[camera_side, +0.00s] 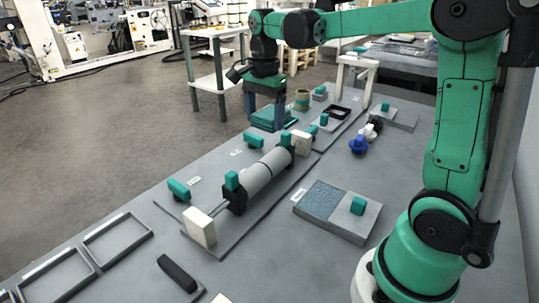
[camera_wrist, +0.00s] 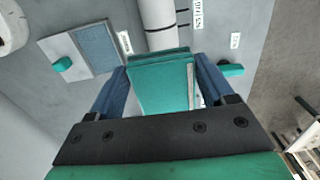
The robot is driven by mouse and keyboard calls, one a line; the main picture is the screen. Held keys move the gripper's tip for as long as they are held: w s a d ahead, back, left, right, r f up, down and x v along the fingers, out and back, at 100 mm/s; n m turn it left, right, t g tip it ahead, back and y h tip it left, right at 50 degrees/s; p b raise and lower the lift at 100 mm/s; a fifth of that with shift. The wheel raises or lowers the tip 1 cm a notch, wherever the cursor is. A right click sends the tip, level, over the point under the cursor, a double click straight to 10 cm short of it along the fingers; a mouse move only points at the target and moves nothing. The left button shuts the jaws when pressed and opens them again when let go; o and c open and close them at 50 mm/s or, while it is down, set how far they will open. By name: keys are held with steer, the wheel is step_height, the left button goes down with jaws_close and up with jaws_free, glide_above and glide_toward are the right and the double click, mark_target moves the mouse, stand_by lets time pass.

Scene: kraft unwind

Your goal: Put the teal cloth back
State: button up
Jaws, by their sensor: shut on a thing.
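The teal cloth (camera_wrist: 160,82) is a flat folded stack in the wrist view, between the two blue fingers of my gripper (camera_wrist: 162,88). My gripper is shut on it. In the side view my gripper (camera_side: 266,112) points down over the far left part of the grey table, beyond the roll. The cloth (camera_side: 288,117) shows there around the fingers, partly hidden by them. I cannot tell whether its underside touches the table.
A grey-white roll (camera_side: 265,172) lies on a shaft nearer the camera, with teal-handled parts around it. A board with a blue-grey textured half (camera_side: 320,199) is at right. Empty frames (camera_side: 117,237) lie at front left.

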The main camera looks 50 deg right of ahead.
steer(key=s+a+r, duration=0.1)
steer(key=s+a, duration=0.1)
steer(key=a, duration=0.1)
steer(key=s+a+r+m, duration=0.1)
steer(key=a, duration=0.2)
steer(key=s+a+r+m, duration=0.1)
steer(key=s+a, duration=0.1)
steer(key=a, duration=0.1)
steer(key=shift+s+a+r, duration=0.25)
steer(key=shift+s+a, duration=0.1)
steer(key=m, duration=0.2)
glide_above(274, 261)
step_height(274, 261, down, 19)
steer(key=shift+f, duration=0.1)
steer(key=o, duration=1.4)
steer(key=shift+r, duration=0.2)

--------------------

● What is needed
Make an exact copy of the whole listing, but don't bring over any pictures.

● Solution
[camera_side, +0.00s] 
[camera_wrist, +0.00s] 
The robot is driven by mouse and keyboard calls, one a line; the main picture is the screen. Held keys move the gripper's tip for as long as they are held: w s a d ahead, back, left, right, r f up, down and x v along the fingers, out and back, at 100 mm/s; n m turn it left, right, t g tip it ahead, back and y h tip it left, right at 50 degrees/s; p b raise and lower the lift at 100 mm/s; a fifth of that with shift. The wheel raises or lowers the tip 1 cm a notch, wherever the cursor is. A right click sends the tip, level, over the point under the cursor, a double click straight to 10 cm short of it along the fingers; a mouse move only points at the target and moves nothing. The left button shuts the jaws when pressed and opens them again when let go; o and c open and close them at 50 mm/s or, while it is down, set how far they will open. By name: keys are held with steer, the wheel is step_height, the left button goes down with jaws_close and up with jaws_free, glide_above and glide_toward are the right and the double click, mark_target moves the mouse, stand_by lets time pass.

Scene: kraft unwind

Your goal: Put the teal cloth back
State: button up
Jaws, by their sensor: shut on a thing.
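The teal cloth (camera_wrist: 160,82) is a flat folded stack in the wrist view, between the two blue fingers of my gripper (camera_wrist: 162,88). My gripper is shut on it. In the side view my gripper (camera_side: 266,112) points down over the far left part of the grey table, beyond the roll. The cloth (camera_side: 288,117) shows there around the fingers, partly hidden by them. I cannot tell whether its underside touches the table.
A grey-white roll (camera_side: 265,172) lies on a shaft nearer the camera, with teal-handled parts around it. A board with a blue-grey textured half (camera_side: 320,199) is at right. Empty frames (camera_side: 117,237) lie at front left.

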The main camera looks 50 deg right of ahead.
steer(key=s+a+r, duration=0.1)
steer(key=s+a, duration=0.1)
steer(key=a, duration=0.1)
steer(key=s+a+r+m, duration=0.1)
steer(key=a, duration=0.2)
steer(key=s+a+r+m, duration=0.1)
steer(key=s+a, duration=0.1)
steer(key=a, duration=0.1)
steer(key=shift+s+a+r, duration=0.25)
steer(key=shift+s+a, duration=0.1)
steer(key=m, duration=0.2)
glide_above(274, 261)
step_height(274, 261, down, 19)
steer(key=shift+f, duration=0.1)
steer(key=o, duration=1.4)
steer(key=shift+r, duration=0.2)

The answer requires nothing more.